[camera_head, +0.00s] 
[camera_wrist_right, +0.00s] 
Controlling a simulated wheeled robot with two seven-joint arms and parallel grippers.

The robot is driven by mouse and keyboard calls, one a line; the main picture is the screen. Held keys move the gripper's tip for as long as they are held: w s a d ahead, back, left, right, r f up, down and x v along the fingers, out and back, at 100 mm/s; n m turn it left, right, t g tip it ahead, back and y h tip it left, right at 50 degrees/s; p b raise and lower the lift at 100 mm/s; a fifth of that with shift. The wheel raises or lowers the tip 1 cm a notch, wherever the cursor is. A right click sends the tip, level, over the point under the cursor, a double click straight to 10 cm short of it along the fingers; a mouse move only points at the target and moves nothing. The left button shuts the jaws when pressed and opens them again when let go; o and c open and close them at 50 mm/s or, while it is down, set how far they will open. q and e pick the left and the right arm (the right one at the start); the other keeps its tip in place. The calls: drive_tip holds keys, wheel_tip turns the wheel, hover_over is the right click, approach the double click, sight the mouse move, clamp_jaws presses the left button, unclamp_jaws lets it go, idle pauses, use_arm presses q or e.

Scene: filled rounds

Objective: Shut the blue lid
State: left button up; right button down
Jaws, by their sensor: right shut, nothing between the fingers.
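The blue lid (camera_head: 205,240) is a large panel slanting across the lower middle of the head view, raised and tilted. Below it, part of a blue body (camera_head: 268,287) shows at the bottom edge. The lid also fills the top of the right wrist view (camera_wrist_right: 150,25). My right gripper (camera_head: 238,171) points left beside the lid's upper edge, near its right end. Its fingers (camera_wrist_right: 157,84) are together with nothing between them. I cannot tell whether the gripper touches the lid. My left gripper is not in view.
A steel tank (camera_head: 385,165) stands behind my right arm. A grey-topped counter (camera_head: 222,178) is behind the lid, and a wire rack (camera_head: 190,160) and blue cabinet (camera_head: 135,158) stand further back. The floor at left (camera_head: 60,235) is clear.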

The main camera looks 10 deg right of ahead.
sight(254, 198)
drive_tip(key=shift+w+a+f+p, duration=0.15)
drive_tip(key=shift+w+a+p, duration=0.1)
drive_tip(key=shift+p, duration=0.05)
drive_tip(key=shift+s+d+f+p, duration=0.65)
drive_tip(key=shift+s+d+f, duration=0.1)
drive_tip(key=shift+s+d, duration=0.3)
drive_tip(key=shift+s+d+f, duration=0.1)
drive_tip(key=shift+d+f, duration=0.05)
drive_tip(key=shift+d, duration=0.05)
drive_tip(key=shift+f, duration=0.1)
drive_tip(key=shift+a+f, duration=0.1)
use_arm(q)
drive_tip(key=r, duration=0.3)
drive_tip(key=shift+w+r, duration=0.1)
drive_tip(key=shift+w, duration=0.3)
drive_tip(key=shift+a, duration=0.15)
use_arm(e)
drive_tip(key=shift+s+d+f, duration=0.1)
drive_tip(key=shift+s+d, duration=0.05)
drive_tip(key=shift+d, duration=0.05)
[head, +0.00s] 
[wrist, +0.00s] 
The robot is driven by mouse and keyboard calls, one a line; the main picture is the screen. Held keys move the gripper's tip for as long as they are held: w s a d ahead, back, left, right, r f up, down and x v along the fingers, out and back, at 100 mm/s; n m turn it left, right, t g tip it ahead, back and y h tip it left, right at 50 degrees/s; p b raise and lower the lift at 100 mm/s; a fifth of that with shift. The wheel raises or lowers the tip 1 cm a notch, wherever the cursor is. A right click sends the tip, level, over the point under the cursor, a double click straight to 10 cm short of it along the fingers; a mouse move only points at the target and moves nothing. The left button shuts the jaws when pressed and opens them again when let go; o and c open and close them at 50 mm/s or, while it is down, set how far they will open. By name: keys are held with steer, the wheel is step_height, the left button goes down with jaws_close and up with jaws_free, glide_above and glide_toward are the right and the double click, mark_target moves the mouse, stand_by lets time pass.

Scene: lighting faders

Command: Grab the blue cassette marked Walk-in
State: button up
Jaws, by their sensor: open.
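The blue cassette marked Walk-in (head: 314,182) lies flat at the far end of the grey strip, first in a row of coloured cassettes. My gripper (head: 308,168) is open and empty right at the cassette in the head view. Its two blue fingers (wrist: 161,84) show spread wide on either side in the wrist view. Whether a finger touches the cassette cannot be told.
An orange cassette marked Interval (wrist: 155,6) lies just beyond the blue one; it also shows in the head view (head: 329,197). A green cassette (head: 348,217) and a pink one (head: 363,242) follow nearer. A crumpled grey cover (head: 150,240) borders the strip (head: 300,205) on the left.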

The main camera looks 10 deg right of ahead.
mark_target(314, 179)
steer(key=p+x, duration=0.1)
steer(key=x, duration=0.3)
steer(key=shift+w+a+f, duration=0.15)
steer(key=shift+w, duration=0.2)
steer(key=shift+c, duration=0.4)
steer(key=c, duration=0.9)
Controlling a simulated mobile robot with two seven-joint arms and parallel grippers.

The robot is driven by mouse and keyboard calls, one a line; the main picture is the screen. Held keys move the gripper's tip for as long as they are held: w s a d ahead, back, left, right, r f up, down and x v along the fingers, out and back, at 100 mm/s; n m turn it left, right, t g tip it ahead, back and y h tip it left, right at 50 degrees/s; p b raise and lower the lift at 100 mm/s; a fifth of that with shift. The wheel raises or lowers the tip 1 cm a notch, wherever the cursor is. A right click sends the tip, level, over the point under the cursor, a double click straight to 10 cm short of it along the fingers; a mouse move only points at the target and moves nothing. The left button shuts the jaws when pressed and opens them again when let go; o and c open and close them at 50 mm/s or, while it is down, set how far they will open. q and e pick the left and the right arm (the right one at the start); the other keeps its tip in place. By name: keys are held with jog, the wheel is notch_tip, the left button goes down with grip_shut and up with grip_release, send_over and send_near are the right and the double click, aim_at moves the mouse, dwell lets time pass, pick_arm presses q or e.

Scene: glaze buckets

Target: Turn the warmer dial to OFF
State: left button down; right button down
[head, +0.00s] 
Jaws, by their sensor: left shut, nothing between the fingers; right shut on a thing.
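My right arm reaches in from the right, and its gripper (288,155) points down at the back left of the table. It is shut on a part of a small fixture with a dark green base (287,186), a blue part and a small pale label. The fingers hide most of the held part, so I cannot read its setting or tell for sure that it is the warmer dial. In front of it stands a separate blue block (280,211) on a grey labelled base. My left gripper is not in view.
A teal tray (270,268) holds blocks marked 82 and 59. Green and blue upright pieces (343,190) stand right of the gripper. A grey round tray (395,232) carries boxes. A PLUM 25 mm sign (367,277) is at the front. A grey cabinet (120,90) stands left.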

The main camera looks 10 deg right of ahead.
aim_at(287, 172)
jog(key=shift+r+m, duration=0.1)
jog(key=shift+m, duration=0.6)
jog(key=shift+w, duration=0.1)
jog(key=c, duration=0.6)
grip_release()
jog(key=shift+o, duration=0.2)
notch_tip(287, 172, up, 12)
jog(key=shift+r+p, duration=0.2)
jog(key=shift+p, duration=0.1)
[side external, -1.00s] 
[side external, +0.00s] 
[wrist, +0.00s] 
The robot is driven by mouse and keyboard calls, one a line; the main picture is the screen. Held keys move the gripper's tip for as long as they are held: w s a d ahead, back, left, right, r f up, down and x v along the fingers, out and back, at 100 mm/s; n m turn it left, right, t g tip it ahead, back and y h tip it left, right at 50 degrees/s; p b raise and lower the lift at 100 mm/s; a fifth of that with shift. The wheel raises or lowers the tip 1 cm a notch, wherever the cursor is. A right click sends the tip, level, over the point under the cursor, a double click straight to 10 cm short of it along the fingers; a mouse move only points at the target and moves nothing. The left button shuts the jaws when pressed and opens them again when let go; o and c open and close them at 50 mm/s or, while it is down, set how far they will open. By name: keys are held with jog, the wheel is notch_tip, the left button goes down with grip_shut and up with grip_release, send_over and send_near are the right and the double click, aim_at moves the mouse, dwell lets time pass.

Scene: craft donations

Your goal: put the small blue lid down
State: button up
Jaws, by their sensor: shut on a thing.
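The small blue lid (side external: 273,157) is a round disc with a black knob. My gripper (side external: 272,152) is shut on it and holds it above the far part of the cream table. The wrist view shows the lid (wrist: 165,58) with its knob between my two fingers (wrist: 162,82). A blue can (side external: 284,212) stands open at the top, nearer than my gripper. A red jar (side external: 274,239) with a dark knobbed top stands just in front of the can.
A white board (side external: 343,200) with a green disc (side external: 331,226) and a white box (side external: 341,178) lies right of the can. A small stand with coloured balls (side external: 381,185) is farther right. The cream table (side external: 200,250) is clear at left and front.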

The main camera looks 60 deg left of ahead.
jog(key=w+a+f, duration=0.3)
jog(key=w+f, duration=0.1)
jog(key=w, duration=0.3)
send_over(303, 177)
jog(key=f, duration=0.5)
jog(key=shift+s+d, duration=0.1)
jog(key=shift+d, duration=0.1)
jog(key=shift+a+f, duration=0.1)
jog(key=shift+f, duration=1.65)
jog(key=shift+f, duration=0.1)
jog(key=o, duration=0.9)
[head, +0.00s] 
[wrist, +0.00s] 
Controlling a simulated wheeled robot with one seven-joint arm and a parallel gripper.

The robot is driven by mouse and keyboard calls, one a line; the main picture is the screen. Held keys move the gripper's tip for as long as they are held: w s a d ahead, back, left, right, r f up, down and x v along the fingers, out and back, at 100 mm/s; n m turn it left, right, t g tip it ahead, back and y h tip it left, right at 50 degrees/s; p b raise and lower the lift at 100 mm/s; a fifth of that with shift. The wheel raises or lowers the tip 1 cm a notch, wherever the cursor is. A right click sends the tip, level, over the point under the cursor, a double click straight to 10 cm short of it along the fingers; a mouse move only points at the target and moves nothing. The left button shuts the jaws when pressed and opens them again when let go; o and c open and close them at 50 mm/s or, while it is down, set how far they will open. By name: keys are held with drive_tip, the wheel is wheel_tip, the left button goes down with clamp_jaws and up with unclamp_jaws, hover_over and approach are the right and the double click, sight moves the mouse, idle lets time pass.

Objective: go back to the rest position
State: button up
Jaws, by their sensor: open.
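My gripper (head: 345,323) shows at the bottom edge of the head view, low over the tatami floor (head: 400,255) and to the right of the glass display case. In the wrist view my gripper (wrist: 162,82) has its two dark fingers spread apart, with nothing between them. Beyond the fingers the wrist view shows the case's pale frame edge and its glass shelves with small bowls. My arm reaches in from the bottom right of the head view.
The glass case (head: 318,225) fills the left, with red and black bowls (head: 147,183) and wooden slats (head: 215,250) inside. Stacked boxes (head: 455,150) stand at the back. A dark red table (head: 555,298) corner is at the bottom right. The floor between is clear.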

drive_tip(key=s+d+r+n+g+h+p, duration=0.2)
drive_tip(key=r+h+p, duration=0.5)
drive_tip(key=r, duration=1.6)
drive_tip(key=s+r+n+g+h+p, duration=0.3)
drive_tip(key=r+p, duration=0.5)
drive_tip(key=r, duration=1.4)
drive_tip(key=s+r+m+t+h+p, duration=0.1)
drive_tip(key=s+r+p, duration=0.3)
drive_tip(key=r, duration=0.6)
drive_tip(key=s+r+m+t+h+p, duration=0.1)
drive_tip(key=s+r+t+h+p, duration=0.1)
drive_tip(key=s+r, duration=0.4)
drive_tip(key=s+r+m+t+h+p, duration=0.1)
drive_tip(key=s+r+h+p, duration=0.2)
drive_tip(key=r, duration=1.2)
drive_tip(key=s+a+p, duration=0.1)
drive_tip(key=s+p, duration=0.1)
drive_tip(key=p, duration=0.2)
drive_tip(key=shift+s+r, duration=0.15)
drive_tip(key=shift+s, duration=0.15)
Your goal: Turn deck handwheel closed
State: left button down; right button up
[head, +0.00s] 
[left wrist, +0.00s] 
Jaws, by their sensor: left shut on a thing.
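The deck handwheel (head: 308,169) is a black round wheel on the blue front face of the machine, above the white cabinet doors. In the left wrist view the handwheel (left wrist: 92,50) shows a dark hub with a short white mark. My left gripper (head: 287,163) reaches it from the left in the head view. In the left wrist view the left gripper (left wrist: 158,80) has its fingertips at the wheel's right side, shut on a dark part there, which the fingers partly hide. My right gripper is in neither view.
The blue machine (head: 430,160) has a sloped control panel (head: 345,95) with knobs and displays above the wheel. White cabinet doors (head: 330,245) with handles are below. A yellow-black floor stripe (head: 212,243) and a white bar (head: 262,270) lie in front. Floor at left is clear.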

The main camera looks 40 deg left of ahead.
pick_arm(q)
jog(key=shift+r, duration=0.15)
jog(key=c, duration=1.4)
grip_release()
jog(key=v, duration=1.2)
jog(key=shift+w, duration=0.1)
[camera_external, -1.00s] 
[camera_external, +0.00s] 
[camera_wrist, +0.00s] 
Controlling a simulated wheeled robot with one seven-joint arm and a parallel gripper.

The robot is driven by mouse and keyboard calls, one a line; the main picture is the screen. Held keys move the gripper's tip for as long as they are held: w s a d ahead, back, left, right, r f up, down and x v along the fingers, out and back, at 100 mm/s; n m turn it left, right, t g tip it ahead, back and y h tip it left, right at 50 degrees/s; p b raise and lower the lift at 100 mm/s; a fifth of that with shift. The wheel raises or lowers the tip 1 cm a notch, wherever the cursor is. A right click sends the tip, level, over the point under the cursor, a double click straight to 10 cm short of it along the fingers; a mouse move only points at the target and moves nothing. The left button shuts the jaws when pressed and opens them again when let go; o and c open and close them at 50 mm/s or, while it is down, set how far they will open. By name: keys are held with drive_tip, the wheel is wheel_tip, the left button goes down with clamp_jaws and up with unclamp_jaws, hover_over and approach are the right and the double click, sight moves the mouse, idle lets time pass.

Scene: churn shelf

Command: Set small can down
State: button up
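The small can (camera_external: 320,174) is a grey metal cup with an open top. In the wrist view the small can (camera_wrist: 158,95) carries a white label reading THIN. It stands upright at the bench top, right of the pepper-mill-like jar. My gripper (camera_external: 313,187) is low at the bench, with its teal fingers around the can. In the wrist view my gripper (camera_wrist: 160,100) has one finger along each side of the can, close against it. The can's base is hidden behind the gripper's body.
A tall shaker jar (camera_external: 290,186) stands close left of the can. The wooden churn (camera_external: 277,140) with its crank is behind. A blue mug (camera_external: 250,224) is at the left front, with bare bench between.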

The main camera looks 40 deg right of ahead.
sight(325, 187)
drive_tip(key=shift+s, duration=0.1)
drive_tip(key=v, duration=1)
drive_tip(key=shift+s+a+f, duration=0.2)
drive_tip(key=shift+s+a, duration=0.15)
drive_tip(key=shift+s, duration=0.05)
■ ■ ■ ■ ■ ■ ■
- [PROBLEM TO WORK ON]: Search the data above for the string "Scene" and return every line that has it.

- [EXPECTED OUTPUT]:
Scene: filled rounds
Scene: lighting faders
Scene: glaze buckets
Scene: craft donations
Scene: churn shelf

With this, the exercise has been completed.